▶ Input data
——
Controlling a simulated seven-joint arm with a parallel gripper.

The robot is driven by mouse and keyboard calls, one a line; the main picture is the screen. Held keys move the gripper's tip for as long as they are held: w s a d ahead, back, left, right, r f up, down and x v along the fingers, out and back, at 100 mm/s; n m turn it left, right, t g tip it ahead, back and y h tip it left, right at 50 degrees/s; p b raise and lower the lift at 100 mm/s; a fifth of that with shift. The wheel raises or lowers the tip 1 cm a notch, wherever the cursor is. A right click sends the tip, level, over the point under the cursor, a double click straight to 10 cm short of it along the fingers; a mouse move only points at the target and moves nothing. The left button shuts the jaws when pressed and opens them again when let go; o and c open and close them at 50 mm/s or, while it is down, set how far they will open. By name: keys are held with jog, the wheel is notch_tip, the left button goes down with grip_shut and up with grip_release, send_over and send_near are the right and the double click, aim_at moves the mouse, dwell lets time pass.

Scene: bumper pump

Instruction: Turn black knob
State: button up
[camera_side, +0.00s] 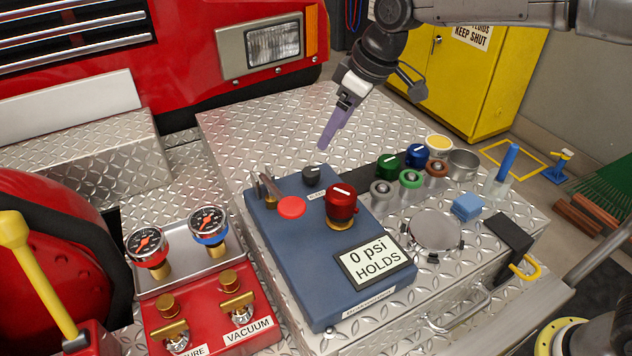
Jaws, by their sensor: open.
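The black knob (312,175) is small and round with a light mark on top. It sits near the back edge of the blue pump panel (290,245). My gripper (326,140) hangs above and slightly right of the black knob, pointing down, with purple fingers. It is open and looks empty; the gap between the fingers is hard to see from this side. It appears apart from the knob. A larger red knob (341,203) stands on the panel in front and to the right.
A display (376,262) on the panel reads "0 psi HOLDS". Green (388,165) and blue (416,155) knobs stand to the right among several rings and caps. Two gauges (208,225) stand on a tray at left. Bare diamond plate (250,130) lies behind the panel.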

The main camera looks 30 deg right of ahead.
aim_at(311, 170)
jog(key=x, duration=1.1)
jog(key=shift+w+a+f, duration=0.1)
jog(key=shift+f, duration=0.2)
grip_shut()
——
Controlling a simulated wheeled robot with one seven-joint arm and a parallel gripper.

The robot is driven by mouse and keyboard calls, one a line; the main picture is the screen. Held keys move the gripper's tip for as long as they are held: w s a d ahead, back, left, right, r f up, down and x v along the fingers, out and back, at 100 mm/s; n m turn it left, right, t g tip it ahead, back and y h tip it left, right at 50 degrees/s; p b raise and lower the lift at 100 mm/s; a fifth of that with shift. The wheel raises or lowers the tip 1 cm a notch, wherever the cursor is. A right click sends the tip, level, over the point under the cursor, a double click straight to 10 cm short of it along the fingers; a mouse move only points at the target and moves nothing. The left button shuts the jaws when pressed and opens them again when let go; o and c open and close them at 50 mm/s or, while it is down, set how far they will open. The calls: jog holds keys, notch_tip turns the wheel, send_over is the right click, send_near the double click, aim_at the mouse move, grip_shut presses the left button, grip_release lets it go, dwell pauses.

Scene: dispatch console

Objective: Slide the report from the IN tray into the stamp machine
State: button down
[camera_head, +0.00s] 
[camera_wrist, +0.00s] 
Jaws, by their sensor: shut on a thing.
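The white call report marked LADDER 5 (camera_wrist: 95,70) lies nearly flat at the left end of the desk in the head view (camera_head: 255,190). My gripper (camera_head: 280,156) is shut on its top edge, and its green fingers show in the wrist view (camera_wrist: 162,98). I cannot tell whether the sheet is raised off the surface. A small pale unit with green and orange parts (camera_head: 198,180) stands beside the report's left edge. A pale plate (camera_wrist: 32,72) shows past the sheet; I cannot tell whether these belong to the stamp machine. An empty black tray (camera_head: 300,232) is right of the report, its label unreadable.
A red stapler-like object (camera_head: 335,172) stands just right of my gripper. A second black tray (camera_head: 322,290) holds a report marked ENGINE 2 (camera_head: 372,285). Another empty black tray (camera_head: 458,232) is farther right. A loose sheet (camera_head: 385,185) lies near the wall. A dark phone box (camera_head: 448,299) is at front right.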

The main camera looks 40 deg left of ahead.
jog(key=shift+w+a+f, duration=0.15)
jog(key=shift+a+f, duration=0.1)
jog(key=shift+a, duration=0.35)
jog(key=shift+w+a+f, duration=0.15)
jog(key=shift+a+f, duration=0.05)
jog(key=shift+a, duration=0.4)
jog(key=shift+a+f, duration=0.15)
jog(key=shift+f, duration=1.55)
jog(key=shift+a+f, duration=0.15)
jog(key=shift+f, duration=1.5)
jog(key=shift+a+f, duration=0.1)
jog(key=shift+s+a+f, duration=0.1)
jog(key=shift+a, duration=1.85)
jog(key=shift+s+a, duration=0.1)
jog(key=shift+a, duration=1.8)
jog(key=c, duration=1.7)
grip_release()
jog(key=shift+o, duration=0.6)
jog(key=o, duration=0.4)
——
▶ Requirements
Select and copy every line of the material that holds the string "parallel".

▶ Output for this task
Controlling a simulated seven-joint arm with a parallel gripper.
Controlling a simulated wheeled robot with one seven-joint arm and a parallel gripper.

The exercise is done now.